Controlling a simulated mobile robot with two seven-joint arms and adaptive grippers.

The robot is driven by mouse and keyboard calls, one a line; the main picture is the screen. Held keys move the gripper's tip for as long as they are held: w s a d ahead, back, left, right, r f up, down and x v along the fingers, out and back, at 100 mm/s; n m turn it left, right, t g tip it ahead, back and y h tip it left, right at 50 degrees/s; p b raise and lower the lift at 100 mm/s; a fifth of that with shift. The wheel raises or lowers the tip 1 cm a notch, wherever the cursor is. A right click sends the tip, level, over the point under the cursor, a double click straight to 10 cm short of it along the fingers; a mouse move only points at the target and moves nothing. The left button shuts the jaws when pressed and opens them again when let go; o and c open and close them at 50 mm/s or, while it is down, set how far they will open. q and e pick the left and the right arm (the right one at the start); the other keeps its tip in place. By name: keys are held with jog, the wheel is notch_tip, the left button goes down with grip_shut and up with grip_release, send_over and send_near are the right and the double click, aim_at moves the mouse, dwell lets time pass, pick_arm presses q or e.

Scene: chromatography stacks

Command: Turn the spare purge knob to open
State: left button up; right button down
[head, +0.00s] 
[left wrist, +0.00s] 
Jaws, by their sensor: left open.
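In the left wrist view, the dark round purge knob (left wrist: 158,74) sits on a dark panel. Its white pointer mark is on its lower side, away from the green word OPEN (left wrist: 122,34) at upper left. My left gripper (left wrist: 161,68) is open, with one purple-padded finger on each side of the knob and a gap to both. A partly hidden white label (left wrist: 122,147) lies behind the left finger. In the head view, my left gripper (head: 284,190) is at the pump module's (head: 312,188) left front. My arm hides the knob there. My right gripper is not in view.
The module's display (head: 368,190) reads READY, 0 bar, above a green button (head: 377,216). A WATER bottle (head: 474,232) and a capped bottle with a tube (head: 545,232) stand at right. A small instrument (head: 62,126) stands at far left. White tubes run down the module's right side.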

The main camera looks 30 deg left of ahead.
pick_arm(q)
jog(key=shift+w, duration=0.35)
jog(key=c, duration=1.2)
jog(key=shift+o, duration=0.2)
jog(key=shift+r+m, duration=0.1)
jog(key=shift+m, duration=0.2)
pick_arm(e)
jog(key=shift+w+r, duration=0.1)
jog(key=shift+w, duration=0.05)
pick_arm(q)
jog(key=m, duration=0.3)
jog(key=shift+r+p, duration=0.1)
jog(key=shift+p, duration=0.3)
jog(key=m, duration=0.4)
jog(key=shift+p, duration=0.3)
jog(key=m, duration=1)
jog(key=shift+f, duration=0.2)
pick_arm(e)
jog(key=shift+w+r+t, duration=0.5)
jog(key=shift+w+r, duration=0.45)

* * *

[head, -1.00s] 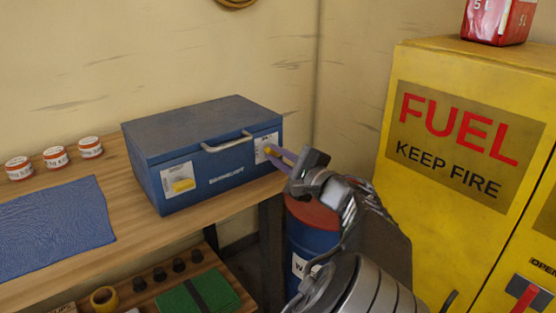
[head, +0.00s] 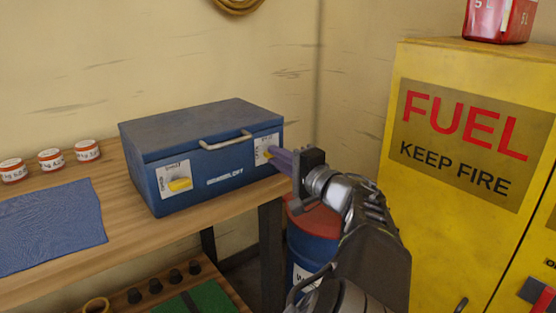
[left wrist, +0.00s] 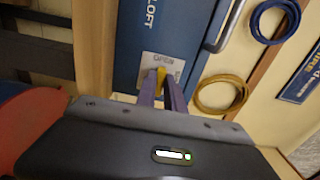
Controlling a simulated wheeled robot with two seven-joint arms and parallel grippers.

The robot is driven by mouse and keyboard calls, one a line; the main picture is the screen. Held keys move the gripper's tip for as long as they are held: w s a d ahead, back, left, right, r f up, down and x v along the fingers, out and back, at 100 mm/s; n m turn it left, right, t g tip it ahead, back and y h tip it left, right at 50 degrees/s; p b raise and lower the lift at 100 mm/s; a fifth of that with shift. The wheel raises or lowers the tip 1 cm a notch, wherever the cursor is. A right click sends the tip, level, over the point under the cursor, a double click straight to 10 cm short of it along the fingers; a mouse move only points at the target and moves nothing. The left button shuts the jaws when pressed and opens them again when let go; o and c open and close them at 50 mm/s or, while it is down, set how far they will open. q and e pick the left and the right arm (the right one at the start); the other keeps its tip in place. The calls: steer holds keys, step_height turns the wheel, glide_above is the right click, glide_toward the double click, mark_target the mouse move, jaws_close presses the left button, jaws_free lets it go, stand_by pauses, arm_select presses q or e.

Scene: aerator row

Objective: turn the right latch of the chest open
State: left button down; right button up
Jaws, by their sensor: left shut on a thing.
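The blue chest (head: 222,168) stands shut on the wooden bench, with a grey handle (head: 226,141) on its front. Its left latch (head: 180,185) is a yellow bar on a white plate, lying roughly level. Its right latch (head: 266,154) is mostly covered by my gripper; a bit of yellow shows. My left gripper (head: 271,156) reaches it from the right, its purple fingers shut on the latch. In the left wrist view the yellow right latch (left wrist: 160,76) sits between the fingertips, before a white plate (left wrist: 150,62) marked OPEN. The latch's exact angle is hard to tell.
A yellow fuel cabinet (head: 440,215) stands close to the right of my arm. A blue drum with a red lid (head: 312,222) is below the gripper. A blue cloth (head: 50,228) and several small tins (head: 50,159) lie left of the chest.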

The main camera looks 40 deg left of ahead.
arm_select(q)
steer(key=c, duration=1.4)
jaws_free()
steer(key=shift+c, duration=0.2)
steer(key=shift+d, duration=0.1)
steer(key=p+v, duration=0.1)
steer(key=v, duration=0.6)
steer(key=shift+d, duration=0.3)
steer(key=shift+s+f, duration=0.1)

» **EXERCISE DIRECTIONS**: Go through the records and show every line with the string "simulated" in it.

» **CORRECT RESULT**:
Controlling a simulated mobile robot with two seven-joint arms and adaptive grippers.
Controlling a simulated wheeled robot with two seven-joint arms and parallel grippers.

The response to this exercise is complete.